Task to carry out: Repeat exactly each line of the data provided below.

Data segment:
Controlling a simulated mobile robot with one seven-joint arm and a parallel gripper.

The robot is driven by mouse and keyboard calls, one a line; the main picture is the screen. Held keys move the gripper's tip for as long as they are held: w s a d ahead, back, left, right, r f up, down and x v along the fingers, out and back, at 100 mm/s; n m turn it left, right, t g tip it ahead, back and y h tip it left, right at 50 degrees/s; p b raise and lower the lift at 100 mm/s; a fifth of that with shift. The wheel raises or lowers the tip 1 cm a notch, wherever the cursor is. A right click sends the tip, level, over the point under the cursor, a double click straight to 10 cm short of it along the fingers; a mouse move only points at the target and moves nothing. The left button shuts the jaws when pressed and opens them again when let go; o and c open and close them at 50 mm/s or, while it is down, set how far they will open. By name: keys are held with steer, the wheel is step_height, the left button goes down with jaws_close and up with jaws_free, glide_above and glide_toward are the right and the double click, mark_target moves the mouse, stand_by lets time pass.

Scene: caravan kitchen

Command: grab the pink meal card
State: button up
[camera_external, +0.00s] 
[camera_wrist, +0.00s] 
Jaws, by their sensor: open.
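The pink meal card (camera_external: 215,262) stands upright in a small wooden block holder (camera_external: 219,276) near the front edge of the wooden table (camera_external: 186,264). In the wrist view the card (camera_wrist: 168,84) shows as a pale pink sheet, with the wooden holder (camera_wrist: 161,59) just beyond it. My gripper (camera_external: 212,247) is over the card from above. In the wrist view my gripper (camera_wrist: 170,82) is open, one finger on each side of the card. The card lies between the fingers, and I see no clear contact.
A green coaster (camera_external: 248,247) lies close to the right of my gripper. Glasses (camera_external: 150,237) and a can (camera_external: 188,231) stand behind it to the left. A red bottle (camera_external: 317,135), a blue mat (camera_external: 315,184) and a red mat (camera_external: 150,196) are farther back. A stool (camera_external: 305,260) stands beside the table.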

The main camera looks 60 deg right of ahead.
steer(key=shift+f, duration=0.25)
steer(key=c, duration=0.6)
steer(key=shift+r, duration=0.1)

Answer:
Controlling a simulated mobile robot with one seven-joint arm and a parallel gripper.

The robot is driven by mouse and keyboard calls, one a line; the main picture is the screen. Held keys move the gripper's tip for as long as they are held: w s a d ahead, back, left, right, r f up, down and x v along the fingers, out and back, at 100 mm/s; n m turn it left, right, t g tip it ahead, back and y h tip it left, right at 50 degrees/s; p b raise and lower the lift at 100 mm/s; a fifth of that with shift. The wheel raises or lowers the tip 1 cm a notch, wherever the cursor is. A right click sends the tip, level, over the point under the cursor, a double click straight to 10 cm short of it along the fingers; a mouse move only points at the target and moves nothing. The left button shuts the jaws when pressed and opens them again when let go; o and c open and close them at 50 mm/s or, while it is down, set how far they will open. By name: keys are held with steer, the wheel is step_height, the left button goes down with jaws_close and up with jaws_free, glide_above and glide_toward are the right and the double click, mark_target moves the mouse, stand_by lets time pass.

Scene: caravan kitchen

Command: grab the pink meal card
State: button up
[camera_external, +0.00s] 
[camera_wrist, +0.00s] 
Jaws, by their sensor: open.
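The pink meal card (camera_external: 215,262) stands upright in a small wooden block holder (camera_external: 219,276) near the front edge of the wooden table (camera_external: 186,264). In the wrist view the card (camera_wrist: 168,84) shows as a pale pink sheet, with the wooden holder (camera_wrist: 161,59) just beyond it. My gripper (camera_external: 212,247) is over the card from above. In the wrist view my gripper (camera_wrist: 170,82) is open, one finger on each side of the card. The card lies between the fingers, and I see no clear contact.
A green coaster (camera_external: 248,247) lies close to the right of my gripper. Glasses (camera_external: 150,237) and a can (camera_external: 188,231) stand behind it to the left. A red bottle (camera_external: 317,135), a blue mat (camera_external: 315,184) and a red mat (camera_external: 150,196) are farther back. A stool (camera_external: 305,260) stands beside the table.

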The main camera looks 60 deg right of ahead.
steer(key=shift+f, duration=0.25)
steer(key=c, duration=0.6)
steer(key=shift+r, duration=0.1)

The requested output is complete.